▶ _The input_:

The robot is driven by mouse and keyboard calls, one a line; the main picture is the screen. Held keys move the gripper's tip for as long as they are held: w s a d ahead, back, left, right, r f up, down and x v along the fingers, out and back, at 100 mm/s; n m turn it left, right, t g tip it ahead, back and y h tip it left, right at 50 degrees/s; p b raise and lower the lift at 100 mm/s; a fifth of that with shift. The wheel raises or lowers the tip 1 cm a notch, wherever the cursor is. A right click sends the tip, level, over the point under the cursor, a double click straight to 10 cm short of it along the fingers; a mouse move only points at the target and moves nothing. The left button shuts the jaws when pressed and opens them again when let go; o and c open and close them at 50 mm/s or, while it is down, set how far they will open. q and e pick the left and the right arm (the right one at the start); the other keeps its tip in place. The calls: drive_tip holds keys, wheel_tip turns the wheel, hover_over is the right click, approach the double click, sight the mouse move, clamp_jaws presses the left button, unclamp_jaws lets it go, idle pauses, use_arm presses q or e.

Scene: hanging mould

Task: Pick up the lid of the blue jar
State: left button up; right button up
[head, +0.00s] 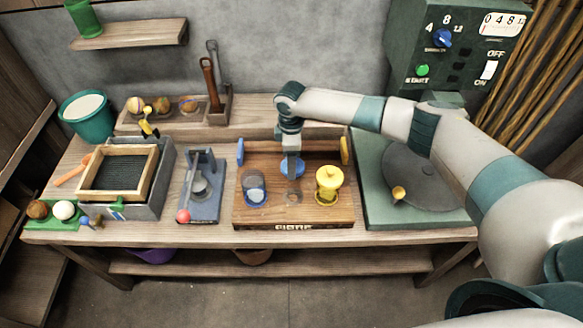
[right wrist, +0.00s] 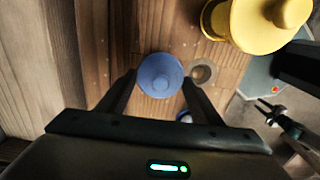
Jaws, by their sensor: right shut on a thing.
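My right gripper (head: 292,172) points down over the back middle of the wooden tray (head: 310,216). It is shut on the round blue lid (head: 292,160), which shows between the two fingers in the right wrist view (right wrist: 160,75). I cannot tell how high the lid is above the tray floor. The blue jar (head: 254,189) stands open at the tray's left, apart from the lid. My left gripper is not in view.
A yellow lidded jar (head: 329,184) stands at the tray's right, with a round ring mark (head: 294,197) between the jars. A grey press (head: 200,187) stands left of the tray. A dark disc (head: 420,176) on a green base lies to the right.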

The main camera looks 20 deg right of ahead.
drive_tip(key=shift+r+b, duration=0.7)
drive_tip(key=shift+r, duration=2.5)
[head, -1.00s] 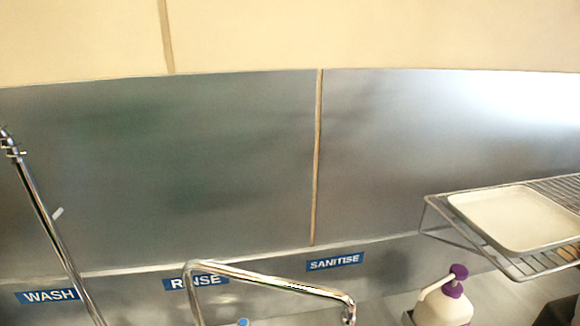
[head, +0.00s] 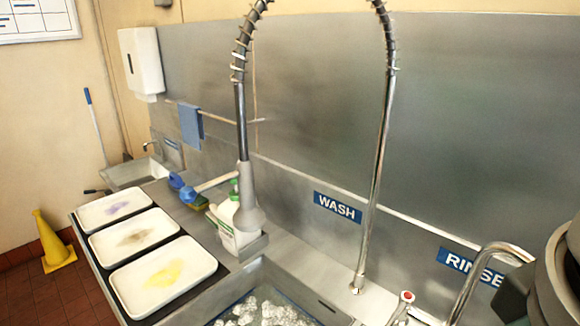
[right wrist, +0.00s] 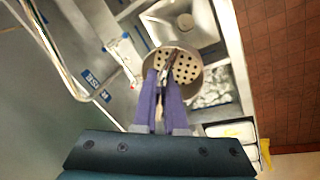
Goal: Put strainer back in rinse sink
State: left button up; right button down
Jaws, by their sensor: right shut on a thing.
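The strainer (right wrist: 187,66), a round beige-grey disc with dark holes, is in the right wrist view between and beyond the purple-blue fingers of my right gripper (right wrist: 168,72). The gripper is shut on it, and the fingers hide part of the disc. A pale basin with a round drain (right wrist: 186,20), likely the rinse sink, lies past the strainer in that view. The strainer overlaps its near edge in the picture; I cannot tell its height above it. In the head view the RINSE label (head: 470,266) shows at right, but the sink below is out of frame. My left gripper is not in view.
The wash sink (head: 212,312) holds suds, which also show in the right wrist view (right wrist: 212,88). A tall spring tap (head: 242,110) and the rinse tap (head: 470,280) rise behind the sinks. Three stained trays (head: 160,275) lie on the left drainboard beside bottles (head: 228,215).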

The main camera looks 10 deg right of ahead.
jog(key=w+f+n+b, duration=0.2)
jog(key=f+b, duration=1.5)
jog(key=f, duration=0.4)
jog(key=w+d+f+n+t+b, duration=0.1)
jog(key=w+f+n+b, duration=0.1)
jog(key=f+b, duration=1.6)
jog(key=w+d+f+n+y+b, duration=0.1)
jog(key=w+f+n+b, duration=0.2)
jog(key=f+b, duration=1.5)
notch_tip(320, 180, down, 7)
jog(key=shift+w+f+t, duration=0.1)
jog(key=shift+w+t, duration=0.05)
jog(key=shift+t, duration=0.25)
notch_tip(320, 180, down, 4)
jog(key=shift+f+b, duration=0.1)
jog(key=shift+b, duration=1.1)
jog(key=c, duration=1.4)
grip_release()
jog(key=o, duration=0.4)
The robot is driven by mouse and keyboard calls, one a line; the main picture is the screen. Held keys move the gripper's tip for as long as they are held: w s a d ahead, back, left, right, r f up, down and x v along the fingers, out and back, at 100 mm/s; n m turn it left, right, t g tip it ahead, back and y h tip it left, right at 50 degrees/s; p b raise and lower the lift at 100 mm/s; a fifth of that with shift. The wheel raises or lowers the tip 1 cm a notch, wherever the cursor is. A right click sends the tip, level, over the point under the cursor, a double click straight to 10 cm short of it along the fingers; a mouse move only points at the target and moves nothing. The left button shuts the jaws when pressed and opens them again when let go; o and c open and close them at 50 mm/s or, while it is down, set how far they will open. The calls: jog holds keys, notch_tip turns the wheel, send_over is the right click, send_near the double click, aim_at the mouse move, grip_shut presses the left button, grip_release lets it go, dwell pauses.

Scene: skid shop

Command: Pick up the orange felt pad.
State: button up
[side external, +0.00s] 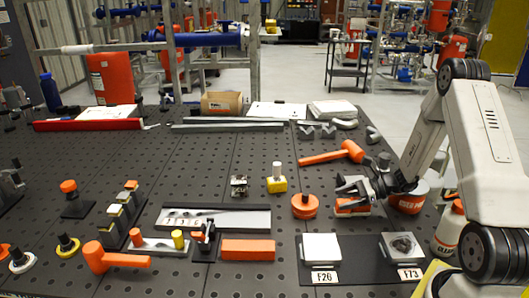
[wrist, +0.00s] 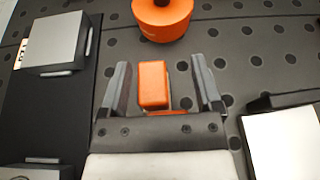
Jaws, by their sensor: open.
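An orange rectangular pad-like piece (wrist: 153,84) with rounded corners shows in the wrist view between the two fingers of my gripper (wrist: 166,82). There is a gap on each side of it, so neither finger visibly touches it. In the side view my gripper (side external: 350,190) is low over the right part of the table, with orange (side external: 352,208) showing beneath it, partly hidden. I cannot tell from the surfaces which of the two is felt.
A round orange piece (side external: 305,206) stands just beyond my fingertips; it also shows in the wrist view (wrist: 162,14). A dark plate (side external: 361,267) with two blocks and labels lies in front. An orange mallet (side external: 335,153) lies behind.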

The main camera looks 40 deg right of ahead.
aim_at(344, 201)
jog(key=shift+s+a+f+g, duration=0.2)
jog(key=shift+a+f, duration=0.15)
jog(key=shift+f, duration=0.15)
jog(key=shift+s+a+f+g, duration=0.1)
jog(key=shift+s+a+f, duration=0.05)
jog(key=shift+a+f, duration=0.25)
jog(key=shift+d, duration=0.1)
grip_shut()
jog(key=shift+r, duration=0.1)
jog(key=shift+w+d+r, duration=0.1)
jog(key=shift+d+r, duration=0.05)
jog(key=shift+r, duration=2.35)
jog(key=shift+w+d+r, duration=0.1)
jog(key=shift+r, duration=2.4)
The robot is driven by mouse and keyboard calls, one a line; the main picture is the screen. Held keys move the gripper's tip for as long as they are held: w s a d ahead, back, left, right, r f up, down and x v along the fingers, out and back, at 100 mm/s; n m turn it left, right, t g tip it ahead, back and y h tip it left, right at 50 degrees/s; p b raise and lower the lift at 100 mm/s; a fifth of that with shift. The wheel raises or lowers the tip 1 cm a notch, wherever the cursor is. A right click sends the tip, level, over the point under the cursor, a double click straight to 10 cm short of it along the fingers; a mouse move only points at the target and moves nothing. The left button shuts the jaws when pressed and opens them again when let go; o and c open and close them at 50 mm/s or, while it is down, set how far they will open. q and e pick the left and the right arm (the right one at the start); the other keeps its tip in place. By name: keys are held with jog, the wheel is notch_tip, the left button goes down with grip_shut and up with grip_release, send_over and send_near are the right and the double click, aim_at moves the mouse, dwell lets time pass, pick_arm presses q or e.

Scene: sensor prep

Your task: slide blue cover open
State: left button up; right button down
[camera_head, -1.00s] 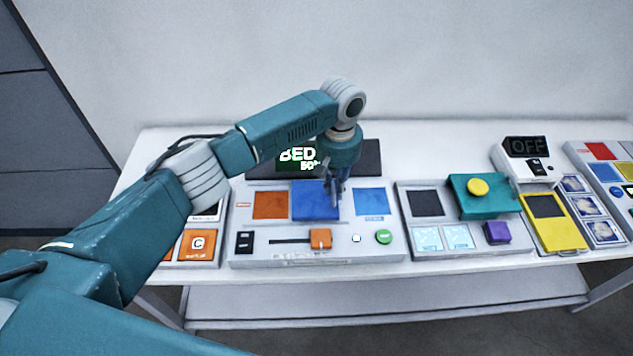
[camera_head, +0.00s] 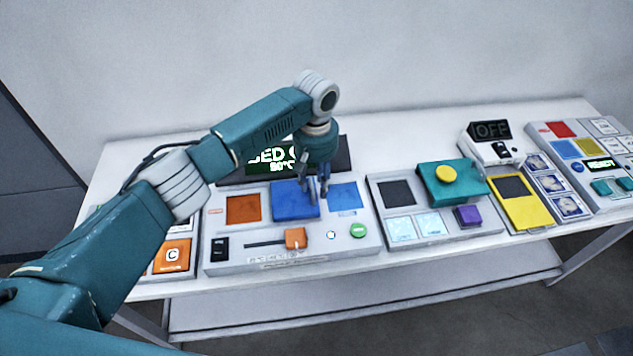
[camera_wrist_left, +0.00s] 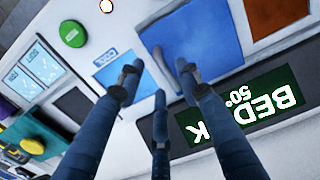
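The blue cover (camera_head: 291,201) is a square dark blue plate on the grey panel, between an orange square (camera_head: 243,209) and a light blue square (camera_head: 344,197). In the left wrist view the cover (camera_wrist_left: 204,42) lies beside the fingertips. My left gripper (camera_head: 318,191) points down at the cover's right edge. In the left wrist view its three fingers (camera_wrist_left: 158,75) stand apart with nothing clasped between them; one fingertip overlaps the cover's edge. Whether it presses on the cover is hard to tell. My right gripper is not in view.
Behind the panel stands a display reading BED (camera_head: 280,159). In front are an orange slider (camera_head: 295,238) and a green button (camera_head: 358,230). To the right is a panel with a teal block and yellow button (camera_head: 445,174). Bare table (camera_head: 400,148) lies behind.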

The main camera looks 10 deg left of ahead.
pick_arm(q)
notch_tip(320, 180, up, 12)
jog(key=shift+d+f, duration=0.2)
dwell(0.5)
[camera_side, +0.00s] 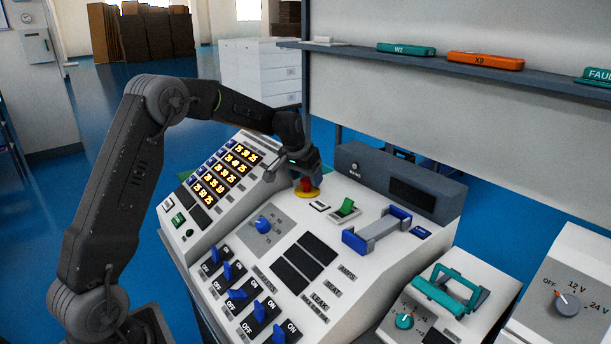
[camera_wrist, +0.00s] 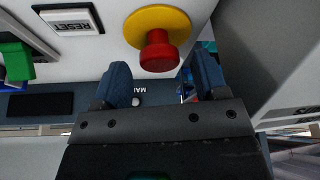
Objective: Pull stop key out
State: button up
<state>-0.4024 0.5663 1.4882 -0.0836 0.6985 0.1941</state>
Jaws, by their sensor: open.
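The stop key is a red knob on a round yellow base (camera_side: 307,188), standing on the sloped white panel near its back edge. In the wrist view the red knob (camera_wrist: 160,52) is at the top centre, with the yellow disc behind it. My gripper (camera_side: 300,170) is over the knob in the side view and partly hides it. In the wrist view the two blue fingertips of my gripper (camera_wrist: 163,72) are apart, one on each side of the knob's line. The knob lies at or just beyond the fingertips. Nothing is gripped.
A white RESET button (camera_wrist: 72,22) and a green rocker switch (camera_side: 346,208) are beside the key. A dark grey box (camera_side: 405,182) rises behind the panel. Blue toggle switches (camera_side: 237,294) line the front.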

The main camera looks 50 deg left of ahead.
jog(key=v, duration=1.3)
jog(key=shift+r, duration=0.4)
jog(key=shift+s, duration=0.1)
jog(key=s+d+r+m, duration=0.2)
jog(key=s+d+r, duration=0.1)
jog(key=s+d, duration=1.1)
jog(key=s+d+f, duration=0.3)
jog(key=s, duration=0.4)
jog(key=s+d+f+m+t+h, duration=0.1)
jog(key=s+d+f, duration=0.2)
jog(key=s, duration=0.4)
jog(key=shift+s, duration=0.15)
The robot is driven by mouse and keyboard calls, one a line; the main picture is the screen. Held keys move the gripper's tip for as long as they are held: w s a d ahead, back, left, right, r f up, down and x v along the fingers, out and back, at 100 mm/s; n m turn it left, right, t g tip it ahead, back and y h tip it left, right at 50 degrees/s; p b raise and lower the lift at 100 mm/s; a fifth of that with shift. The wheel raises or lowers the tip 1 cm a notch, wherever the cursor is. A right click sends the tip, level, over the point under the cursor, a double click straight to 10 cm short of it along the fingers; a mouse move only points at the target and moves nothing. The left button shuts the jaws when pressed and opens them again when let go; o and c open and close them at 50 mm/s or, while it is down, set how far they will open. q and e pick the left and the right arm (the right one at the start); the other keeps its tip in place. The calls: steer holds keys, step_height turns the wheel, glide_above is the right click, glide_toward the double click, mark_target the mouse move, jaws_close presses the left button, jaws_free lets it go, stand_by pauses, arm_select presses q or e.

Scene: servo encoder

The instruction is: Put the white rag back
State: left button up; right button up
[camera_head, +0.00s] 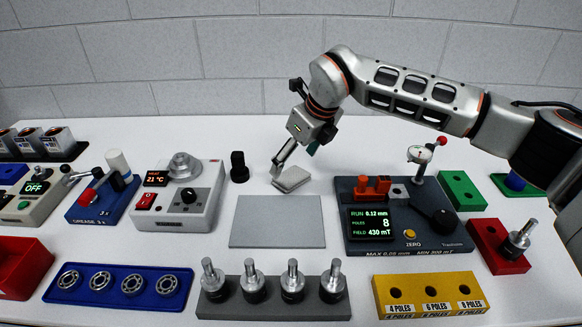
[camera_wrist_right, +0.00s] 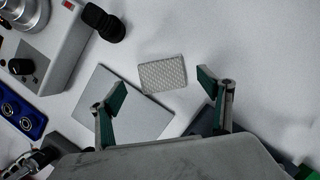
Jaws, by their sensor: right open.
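The white rag (camera_head: 291,180) is a small pale textured rectangle on the white table, just behind the grey mat (camera_head: 277,221). In the right wrist view the rag (camera_wrist_right: 163,75) lies flat between and slightly beyond the fingertips, with its near corner close to the mat (camera_wrist_right: 135,120). My right gripper (camera_head: 294,160) is above the rag with its jaws spread apart. In the wrist view the same gripper (camera_wrist_right: 163,88) has green-padded fingers on either side, with nothing held between them. My left gripper is not in view.
A black knob-like part (camera_head: 239,167) stands left of the rag, beside a grey heater unit (camera_head: 178,196). A dark gauge station (camera_head: 402,215) is at right. A grey rack of metal shafts (camera_head: 272,298) and a yellow block (camera_head: 430,294) are in front. The table behind is clear.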

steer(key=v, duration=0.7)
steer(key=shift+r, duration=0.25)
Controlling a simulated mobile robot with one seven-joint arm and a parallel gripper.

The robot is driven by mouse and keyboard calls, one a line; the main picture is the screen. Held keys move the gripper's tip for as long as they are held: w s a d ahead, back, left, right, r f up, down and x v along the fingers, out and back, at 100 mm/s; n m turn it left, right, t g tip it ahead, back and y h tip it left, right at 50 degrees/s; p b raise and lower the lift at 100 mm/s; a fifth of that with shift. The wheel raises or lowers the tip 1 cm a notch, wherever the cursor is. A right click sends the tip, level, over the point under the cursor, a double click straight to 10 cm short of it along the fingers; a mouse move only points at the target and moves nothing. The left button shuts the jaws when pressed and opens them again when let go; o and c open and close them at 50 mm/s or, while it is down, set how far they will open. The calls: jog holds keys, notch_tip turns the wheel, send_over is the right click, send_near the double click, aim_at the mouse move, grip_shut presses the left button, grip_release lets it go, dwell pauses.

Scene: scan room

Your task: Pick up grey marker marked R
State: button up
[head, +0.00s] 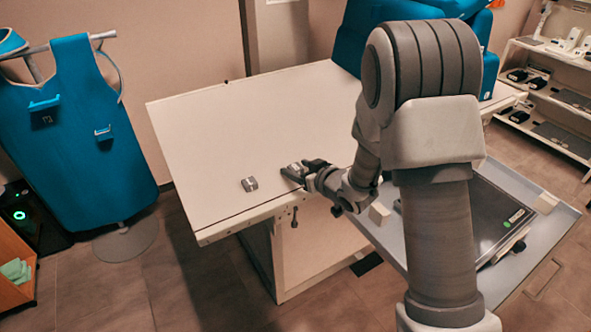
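A small grey marker (250,184) lies on the white tabletop (230,130), near its front edge; no letter on it is readable at this size. My gripper (290,172) is low over the tabletop, a short way right of that marker and apart from it. A light grey shape shows at the fingertips; I cannot tell whether it is my fingers or another small object between them. Whether the gripper is open or shut does not show clearly.
A grey-blue tray table (525,255) with a dark flat panel (490,220) and pale blocks stands at right. A blue apron on a stand (80,130) is at left, shelves (560,75) at back right. The tabletop's left and back are clear.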

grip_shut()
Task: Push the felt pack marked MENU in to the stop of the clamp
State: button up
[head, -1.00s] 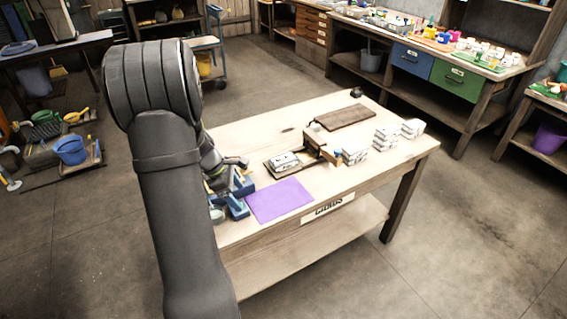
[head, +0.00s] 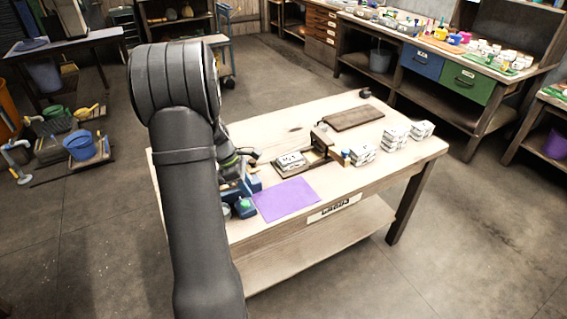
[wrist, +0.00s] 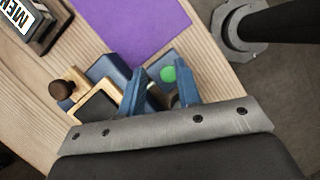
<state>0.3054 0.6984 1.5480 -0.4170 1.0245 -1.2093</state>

▶ _Task to complete_:
Pick each line holding the word "Scene" out of the data and copy it.

▶ _Output for this task_:
Scene: hanging mould
Scene: skid shop
Scene: sensor prep
Scene: servo encoder
Scene: scan room

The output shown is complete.